*Stated task*
Search the material for "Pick" and show all lines that contain it.

*The data*

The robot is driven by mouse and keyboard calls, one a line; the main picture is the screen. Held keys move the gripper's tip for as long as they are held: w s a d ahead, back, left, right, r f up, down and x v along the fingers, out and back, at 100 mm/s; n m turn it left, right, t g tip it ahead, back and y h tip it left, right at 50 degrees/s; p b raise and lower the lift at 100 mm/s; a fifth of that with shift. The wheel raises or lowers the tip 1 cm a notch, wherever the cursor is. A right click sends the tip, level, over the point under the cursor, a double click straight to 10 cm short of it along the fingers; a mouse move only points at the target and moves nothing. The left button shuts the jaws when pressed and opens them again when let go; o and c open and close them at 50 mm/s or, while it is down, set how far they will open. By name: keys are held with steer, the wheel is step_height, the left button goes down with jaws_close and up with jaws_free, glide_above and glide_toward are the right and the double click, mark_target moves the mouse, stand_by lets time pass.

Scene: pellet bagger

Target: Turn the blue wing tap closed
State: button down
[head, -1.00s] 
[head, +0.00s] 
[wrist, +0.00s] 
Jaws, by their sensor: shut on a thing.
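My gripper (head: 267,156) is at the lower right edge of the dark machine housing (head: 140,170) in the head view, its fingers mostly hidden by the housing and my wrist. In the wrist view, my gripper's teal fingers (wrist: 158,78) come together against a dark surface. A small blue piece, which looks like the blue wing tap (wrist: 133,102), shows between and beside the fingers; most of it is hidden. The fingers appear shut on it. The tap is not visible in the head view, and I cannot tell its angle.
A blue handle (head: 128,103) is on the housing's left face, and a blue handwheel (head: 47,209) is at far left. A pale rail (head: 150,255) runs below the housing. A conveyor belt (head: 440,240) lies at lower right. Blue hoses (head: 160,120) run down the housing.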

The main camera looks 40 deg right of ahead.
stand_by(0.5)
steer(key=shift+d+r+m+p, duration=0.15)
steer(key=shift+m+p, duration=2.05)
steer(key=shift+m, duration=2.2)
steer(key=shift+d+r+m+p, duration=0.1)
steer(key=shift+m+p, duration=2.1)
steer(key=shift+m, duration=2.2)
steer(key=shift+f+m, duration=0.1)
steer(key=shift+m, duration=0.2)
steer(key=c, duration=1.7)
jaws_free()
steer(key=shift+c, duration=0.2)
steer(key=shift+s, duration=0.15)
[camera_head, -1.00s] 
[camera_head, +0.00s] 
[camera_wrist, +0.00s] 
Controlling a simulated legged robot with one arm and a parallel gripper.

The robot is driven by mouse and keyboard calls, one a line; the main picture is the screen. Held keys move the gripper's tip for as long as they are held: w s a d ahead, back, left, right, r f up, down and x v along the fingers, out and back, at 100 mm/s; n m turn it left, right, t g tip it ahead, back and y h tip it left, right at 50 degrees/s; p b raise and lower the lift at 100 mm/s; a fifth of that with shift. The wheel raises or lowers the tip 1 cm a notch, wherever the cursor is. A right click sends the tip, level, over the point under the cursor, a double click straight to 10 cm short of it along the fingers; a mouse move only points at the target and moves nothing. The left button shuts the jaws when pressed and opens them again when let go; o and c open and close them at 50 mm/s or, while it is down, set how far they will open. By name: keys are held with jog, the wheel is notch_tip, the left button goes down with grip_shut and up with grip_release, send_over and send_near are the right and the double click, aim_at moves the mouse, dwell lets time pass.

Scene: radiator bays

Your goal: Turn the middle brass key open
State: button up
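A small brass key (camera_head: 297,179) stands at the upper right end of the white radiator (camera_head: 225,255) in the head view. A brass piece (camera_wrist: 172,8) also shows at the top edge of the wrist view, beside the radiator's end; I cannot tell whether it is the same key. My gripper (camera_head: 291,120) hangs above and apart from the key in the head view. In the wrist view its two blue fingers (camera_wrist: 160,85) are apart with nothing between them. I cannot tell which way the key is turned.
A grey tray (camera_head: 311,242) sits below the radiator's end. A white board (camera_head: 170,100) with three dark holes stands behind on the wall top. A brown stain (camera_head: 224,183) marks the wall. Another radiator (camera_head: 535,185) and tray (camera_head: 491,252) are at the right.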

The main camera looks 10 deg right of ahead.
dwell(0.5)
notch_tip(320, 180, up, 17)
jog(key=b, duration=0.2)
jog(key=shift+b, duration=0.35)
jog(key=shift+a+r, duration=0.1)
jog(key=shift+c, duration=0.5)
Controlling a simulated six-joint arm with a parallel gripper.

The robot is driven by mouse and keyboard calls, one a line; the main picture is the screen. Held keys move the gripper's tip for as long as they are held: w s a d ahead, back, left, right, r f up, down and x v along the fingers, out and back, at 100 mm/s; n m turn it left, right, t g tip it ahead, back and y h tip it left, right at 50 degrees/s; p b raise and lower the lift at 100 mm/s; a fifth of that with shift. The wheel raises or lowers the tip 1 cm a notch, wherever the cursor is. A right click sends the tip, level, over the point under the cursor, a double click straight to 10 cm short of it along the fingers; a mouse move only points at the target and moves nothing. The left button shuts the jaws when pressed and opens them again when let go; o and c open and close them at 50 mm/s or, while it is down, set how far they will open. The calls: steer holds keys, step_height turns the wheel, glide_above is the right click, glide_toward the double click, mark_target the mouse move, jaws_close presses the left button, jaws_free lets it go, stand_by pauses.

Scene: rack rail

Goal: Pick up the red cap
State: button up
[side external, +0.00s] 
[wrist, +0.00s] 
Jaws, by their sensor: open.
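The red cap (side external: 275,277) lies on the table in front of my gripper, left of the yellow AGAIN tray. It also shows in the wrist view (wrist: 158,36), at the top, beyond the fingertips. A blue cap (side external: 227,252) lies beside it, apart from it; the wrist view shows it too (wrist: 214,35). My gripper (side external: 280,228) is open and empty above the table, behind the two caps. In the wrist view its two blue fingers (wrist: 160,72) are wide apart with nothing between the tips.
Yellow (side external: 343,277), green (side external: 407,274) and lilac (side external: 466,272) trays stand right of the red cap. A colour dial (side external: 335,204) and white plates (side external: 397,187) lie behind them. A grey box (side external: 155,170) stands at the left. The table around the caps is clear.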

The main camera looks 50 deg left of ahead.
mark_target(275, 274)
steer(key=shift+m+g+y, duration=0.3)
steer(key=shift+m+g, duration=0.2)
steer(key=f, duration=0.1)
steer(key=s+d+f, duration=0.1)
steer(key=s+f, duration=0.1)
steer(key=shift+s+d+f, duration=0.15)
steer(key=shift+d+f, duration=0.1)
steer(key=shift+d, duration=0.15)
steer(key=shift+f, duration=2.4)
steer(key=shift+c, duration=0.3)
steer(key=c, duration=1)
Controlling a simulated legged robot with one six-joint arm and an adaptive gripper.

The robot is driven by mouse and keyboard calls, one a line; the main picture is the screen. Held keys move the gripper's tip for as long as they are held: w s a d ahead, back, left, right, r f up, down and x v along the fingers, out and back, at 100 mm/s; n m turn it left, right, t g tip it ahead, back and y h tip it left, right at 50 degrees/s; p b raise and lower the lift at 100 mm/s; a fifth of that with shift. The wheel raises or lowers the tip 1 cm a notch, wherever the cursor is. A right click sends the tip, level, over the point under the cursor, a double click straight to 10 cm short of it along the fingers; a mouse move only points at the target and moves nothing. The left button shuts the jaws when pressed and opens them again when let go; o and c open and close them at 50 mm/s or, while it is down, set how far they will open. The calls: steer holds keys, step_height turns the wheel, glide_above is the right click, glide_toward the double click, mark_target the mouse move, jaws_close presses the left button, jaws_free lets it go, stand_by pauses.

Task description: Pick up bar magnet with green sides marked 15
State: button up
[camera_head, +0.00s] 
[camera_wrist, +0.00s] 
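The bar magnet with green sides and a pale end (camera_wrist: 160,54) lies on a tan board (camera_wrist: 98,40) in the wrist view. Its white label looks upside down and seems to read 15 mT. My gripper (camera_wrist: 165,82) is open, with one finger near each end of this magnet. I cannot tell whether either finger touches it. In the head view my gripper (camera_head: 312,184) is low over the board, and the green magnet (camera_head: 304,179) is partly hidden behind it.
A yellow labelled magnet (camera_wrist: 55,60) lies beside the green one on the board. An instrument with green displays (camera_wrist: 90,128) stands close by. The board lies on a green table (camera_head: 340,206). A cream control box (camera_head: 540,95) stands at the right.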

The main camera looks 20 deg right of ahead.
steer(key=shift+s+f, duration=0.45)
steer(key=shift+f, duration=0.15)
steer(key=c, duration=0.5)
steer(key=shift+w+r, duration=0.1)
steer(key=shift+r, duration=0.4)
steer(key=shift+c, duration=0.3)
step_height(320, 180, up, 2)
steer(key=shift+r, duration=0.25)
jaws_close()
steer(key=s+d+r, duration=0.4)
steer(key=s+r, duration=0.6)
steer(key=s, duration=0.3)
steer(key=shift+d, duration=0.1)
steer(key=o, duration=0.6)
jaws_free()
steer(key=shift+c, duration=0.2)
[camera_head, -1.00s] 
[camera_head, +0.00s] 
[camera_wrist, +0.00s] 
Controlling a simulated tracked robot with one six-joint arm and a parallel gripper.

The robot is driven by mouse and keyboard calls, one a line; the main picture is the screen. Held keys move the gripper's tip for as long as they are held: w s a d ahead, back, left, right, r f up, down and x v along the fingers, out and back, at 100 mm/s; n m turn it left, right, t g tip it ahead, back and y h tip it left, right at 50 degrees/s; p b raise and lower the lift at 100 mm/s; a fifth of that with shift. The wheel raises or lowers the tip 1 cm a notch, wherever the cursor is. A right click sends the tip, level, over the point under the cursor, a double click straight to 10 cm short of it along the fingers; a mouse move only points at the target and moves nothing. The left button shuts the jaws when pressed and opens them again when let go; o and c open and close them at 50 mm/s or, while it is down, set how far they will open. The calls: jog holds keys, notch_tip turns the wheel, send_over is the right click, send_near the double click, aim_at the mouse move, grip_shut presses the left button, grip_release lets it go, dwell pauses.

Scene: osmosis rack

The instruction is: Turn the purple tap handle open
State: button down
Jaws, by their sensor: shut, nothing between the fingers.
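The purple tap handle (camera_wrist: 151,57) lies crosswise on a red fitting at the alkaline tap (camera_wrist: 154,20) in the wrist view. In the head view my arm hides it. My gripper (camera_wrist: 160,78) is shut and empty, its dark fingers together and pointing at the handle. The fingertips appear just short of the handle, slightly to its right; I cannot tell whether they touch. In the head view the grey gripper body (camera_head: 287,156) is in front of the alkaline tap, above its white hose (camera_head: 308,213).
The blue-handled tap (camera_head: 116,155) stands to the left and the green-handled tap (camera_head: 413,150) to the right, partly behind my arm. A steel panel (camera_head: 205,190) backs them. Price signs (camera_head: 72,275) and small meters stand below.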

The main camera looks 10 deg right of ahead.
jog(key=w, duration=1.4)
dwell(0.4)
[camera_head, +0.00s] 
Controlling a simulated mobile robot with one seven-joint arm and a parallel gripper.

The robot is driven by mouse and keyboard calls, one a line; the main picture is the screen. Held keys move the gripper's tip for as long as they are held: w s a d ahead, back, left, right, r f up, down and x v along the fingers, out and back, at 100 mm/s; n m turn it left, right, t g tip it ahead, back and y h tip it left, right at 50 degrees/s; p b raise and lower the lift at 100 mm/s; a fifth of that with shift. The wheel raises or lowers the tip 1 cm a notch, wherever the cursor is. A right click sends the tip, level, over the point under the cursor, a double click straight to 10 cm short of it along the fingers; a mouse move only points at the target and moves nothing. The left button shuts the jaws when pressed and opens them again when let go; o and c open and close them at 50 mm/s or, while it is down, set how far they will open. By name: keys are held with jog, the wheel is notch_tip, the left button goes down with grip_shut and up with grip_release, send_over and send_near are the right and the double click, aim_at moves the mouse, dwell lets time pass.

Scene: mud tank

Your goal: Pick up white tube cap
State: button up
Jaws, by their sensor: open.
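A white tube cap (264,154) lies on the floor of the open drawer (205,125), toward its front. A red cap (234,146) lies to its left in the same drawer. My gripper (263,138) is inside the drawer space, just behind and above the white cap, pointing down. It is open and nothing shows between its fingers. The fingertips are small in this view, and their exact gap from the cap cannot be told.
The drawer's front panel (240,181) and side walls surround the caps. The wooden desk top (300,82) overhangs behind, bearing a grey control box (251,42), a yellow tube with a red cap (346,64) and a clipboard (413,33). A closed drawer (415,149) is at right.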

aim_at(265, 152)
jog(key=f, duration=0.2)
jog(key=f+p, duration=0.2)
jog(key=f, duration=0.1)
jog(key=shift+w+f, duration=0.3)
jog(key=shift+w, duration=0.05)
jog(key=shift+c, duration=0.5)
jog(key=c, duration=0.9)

*The answer*
Goal: Pick up the red cap
Task description: Pick up bar magnet with green sides marked 15
Your goal: Pick up white tube cap

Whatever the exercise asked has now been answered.